------ SOURCE DATA
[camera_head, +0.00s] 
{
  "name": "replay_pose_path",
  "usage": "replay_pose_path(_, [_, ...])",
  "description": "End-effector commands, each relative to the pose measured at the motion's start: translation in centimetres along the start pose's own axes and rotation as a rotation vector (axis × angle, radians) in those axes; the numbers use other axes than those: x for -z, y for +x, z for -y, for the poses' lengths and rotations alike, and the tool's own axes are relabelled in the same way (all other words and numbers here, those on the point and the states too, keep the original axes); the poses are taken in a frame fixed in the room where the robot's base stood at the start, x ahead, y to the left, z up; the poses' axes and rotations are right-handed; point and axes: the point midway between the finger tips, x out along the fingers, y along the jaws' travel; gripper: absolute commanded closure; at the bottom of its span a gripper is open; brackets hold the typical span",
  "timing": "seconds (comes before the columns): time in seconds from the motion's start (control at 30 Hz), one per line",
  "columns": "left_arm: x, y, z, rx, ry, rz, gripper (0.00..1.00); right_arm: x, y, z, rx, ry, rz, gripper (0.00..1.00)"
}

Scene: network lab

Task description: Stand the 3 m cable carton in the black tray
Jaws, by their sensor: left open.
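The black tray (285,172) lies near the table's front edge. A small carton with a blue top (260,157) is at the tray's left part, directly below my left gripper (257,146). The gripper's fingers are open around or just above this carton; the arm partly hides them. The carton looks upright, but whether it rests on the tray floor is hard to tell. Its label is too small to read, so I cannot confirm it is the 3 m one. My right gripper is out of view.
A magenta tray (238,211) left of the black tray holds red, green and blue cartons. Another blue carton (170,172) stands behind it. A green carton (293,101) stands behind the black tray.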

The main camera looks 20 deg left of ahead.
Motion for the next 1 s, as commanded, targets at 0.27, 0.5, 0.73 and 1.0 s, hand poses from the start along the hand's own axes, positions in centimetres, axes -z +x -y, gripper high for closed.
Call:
------------
## EXERCISE
Quote, without any change, each line from the one that contains "Scene: network lab" through the end of the material.

## PROBLEM SOLUTION
Scene: network lab

Task description: Stand the 3 m cable carton in the black tray
Jaws, by their sensor: left open.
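The black tray (285,172) lies near the table's front edge. A small carton with a blue top (260,157) is at the tray's left part, directly below my left gripper (257,146). The gripper's fingers are open around or just above this carton; the arm partly hides them. The carton looks upright, but whether it rests on the tray floor is hard to tell. Its label is too small to read, so I cannot confirm it is the 3 m one. My right gripper is out of view.
A magenta tray (238,211) left of the black tray holds red, green and blue cartons. Another blue carton (170,172) stands behind it. A green carton (293,101) stands behind the black tray.

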The main camera looks 20 deg left of ahead.
Motion for the next 1 s, as commanded, targets at 0.27, 0.5, 0.73 and 1.0 s, hand poses from the start along the hand's own axes, positions in centimetres, axes -z +x -y, gripper high for closed.
Call:

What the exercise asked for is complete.